While Shiko along with the beautiful voice of Malage De Lugendo, Djeffard Lukombo of Tabu Ley, and the limpid voice of Lucien Bokilo may come across as over criticizing his fellow man for taking advantage of his friend’s wife in the title “Lavandier,” the complexity of Shiko’s personality reveals itself on the superb “Kupanda” and “Didi.” With Afro-Cuban style, Shiko has crafted two songs that honestly detail his understanding of the ancestral heritage between Cuba and Congo. “Kupanda” and “Didi” are definitely two great music tracks to dance to!

From one infidelity to another, Shiko takes the blame for the failings of most men relationships on “Allo Allo” for being absent, and introducing the telephone as means of communication between a man and a woman in a place of a natural face to face. He teams up with a female vocalist Ornela Mikwasa on a sweet duet using simple words to express complex feelings.
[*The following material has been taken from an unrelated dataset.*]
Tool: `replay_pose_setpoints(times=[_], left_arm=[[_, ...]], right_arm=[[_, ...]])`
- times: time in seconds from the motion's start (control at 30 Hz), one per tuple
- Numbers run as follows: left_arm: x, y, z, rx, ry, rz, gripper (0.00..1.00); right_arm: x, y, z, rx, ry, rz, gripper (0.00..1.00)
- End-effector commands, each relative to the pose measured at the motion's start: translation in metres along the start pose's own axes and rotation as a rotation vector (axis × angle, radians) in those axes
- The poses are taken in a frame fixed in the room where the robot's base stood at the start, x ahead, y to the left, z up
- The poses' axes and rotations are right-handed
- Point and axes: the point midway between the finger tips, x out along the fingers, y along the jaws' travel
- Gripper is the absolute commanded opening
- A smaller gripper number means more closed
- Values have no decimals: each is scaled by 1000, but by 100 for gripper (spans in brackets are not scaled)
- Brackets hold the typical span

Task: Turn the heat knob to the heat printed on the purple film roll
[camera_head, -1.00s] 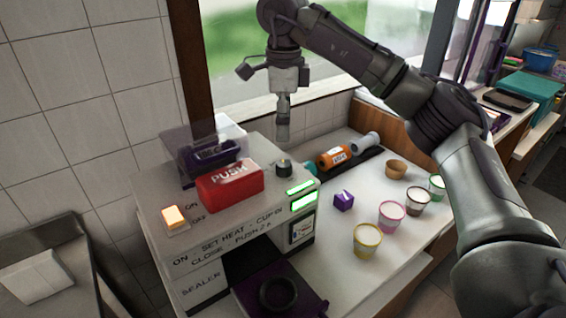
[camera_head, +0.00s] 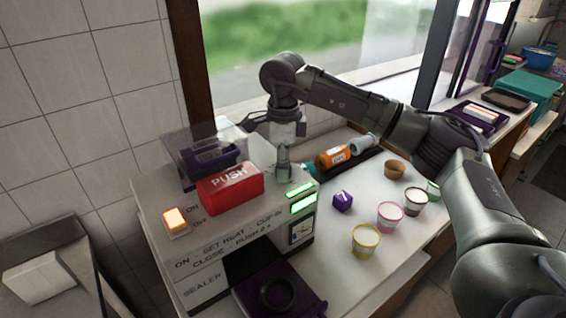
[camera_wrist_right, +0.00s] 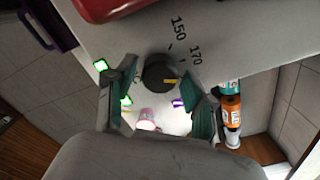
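My right gripper (camera_head: 284,178) points down over the heat knob at the back right of the sealer's top (camera_head: 150,190). In the right wrist view the dark round knob (camera_wrist_right: 160,74) lies between the spread teal-padded fingers, with gaps at its sides. A yellow pointer on the knob faces right. The printed marks 150 (camera_wrist_right: 179,27) and 170 (camera_wrist_right: 196,55) show beside it. In the head view the gripper hides the knob. A dark purple piece (camera_head: 212,155) sits under the sealer's clear cover; I can read no number on it. My left gripper is out of view.
The red PUSH block (camera_head: 230,187) stands left of the gripper. An orange roll (camera_head: 332,157) and a pale roll (camera_head: 362,145) lie by the window. A purple cube (camera_head: 343,201) and several cups, including a yellow-rimmed one (camera_head: 365,241), stand on the white counter.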

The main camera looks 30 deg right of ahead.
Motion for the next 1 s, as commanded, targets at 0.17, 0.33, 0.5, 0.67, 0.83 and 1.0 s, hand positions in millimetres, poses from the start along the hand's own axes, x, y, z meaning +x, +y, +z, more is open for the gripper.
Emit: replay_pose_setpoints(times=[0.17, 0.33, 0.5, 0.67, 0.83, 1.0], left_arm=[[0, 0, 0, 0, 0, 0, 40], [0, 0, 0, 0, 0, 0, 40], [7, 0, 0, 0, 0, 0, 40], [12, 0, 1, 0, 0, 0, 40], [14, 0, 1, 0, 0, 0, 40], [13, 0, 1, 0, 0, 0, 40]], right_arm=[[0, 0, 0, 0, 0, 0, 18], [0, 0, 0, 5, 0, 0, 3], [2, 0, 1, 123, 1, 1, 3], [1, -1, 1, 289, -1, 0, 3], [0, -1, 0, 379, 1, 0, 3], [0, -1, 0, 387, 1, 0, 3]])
Shiko once again proves that not only is he a wonderful guitar player, but his skills as a songwriter is impeccable.

Though Shiko has never been the kind of songwriter that one would call political but that didn’t stop him from drawing an image of Africa that questions African leaders and the heritage of children of Africa in this title “Afrique.”

Shiko Mawatu has brought back the music that made Congo what it was. This album is an invitation to digging below the surface of Congolese music by re-introducing Mbwakela, an art form, and a genre of metaphor songs that he has learned and perfected from the late Grand Maitre Franco Luambo Makiadi of T.P. O.K. Jazz.